Con el paso del tiempo esos mercados efímeros que se instalaban en las plazas se convirtieron en permanente ubicándose en grandes edificios para albergar toda la actividad comercial que la población demandaba, eran auténticos semilleros de empresas al servicio de las necesidades del público, un foco fundamental de empleo y de salida a los productos que el propio entorno generaba y que, todavía, la burocracia político-sanitaria permitía.
Así las cosas llegamos a la incorporación de la mujer al mundo laboral, a la globalización, a las leyes sanitarias y todo el mundo fue dando de lado estas catedrales laicas. Muchos de los mercados municipales caen en el olvido ante la fuerte presencia de las distribuidoras internacionales, horarios inadecuados, políticas que apostaron por las grandes superficies y todo el comercio local se puso patas arriba. La colonización de la globalidad era imparable.
Y era imparable el dejar morir un espacio único, en el mejor enclave de la ciudad, en pleno corazón de la misma, deteriorando su utilidad o servicio, para justificar la intervención posterior en pos del beneficio privado. Y aquí hemos llegado.

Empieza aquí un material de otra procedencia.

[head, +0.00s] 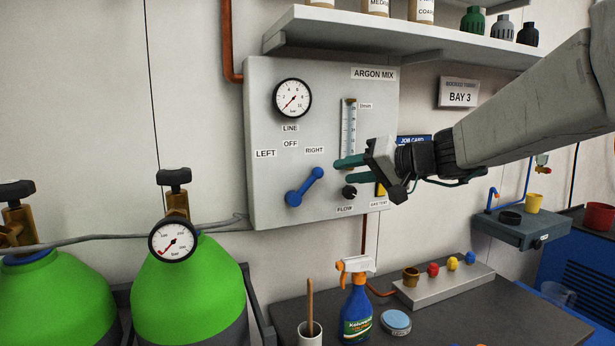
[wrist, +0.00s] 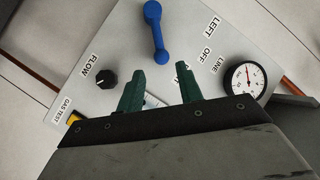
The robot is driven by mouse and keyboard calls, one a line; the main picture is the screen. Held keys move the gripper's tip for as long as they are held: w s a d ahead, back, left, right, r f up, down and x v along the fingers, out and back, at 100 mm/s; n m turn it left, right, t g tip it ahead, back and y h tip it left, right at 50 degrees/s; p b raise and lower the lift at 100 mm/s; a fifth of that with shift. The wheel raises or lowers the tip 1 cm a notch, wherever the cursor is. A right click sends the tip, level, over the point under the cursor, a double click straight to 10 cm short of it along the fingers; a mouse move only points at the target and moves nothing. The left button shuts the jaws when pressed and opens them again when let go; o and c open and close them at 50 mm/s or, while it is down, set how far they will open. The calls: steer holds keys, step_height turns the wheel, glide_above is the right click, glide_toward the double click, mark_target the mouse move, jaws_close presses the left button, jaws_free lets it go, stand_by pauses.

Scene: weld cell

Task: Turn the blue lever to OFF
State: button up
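The blue lever (head: 305,186) is on the grey gas panel (head: 262,100). Its thick hub is at lower left and its arm slants up to the right, its tip pointing toward the RIGHT label (head: 315,150). The OFF label (head: 290,144) is above the hub, and LEFT (head: 265,153) is to the left. The lever also shows at the top of the wrist view (wrist: 157,33), tip toward my gripper. My gripper (head: 338,167) is right of the lever tip, its green fingers apart and empty. In the wrist view the fingers (wrist: 160,68) stand open, with the lever tip beyond them.
The black FLOW knob (head: 349,192) sits just below my fingers, and the flow tube (head: 349,120) is above and behind them. A shelf (head: 390,48) juts out above. Below are a bench with a spray bottle (head: 356,310) and green cylinders (head: 190,290). The panel left of the lever is clear.

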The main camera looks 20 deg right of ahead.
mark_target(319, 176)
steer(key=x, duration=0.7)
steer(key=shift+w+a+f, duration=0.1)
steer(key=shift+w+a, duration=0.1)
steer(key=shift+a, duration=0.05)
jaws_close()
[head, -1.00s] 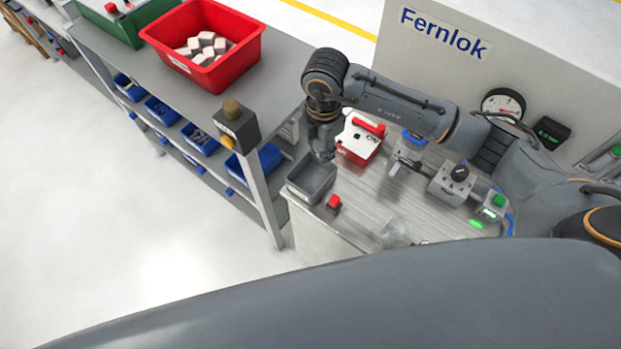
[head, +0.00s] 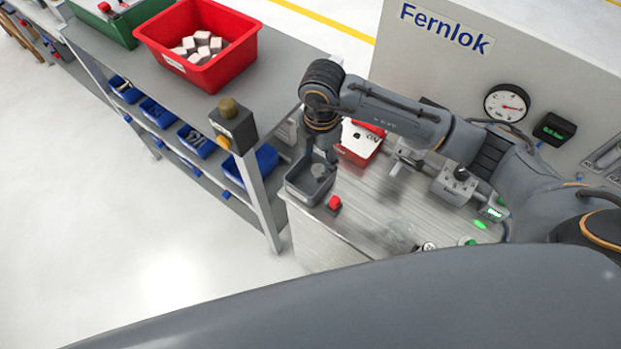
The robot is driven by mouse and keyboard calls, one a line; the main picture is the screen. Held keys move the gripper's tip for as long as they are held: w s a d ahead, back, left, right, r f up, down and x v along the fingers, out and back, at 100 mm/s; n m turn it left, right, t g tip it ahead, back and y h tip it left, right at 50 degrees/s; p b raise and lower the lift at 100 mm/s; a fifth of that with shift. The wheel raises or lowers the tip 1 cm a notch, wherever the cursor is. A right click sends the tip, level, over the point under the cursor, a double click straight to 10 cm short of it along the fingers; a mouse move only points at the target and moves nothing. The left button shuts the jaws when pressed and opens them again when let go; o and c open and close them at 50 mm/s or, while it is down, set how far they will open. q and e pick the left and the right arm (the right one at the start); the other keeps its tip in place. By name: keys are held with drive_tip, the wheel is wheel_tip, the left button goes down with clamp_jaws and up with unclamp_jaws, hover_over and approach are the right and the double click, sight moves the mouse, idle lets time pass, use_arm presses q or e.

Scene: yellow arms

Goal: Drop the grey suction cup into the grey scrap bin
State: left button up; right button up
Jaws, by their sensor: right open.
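The grey scrap bin (head: 301,194) is a small open box at the left corner of the metal bench. A round grey piece, which looks like the suction cup (head: 319,170), shows inside the bin near its back wall. My right gripper (head: 331,160) points down over the back right edge of the bin, just beside this piece. It is open; its fingers are small and partly merge with the bin's dark inside. I cannot tell whether a finger still touches the cup. My left gripper is not in view.
A red and white box (head: 358,142) is close behind my gripper. A grey device (head: 455,184) stands further right. A shelf with a red crate (head: 204,72) is at left.

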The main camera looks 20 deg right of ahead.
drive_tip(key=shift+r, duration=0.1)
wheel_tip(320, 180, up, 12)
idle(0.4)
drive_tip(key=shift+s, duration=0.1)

Si de las catedrales queda más patrimonio que creyentes y solo les motiva la taquilla para seguir abiertas, a los viejos mercados solo les queda la esperanza multinacional o la gestión privada por aquello del cogérsela con pinzas de los políticos, no vaya a ser que metamos la gamba si intentamos otros caminos posibles y menos populares.
Ya no hay vuelta atrás, el proceso ha iniciado su marcha y vamos a entregar la capacidad de gestión de un lugar mágico y emblemático de la ciudad al mercadeo neoliberal, a cambiar una oportunidad de economía solidaria y ciudadana por más capitalismo, deslumbrados como estamos por el falso resplandor del turismo y por la banalidad de todo lo que se genera en torno al gran mal del los últimos tiempos.
Aún en ruinas, las catedrales siguen conservando su belleza y la grandeza que tuvieron, porque la dimensión de su construcción no radica en los materiales ni en los oficios que se practicaron, su belleza radica en la permanente invitación a imaginar una nueva realidad, bella y amable, que nos distancie del pobre materialismo terrenal de una ciudad que parece no saber hacer otra cosa que devaluar el patrimonio monumental y arqueológico, usándolo y abusándolo con la pretensión de conseguir una eternidad que solo promete aromas de tabernas abandonadas.
Igual que a Jesucristo se la colaron por la taquilla, convirtiendo el edificio sagrado en profano, a nuestros ediles se la han colado, por vaya usted a saber qué desfiladeros psicológicos, para convertir la catedral laica en un coto privado de negocios.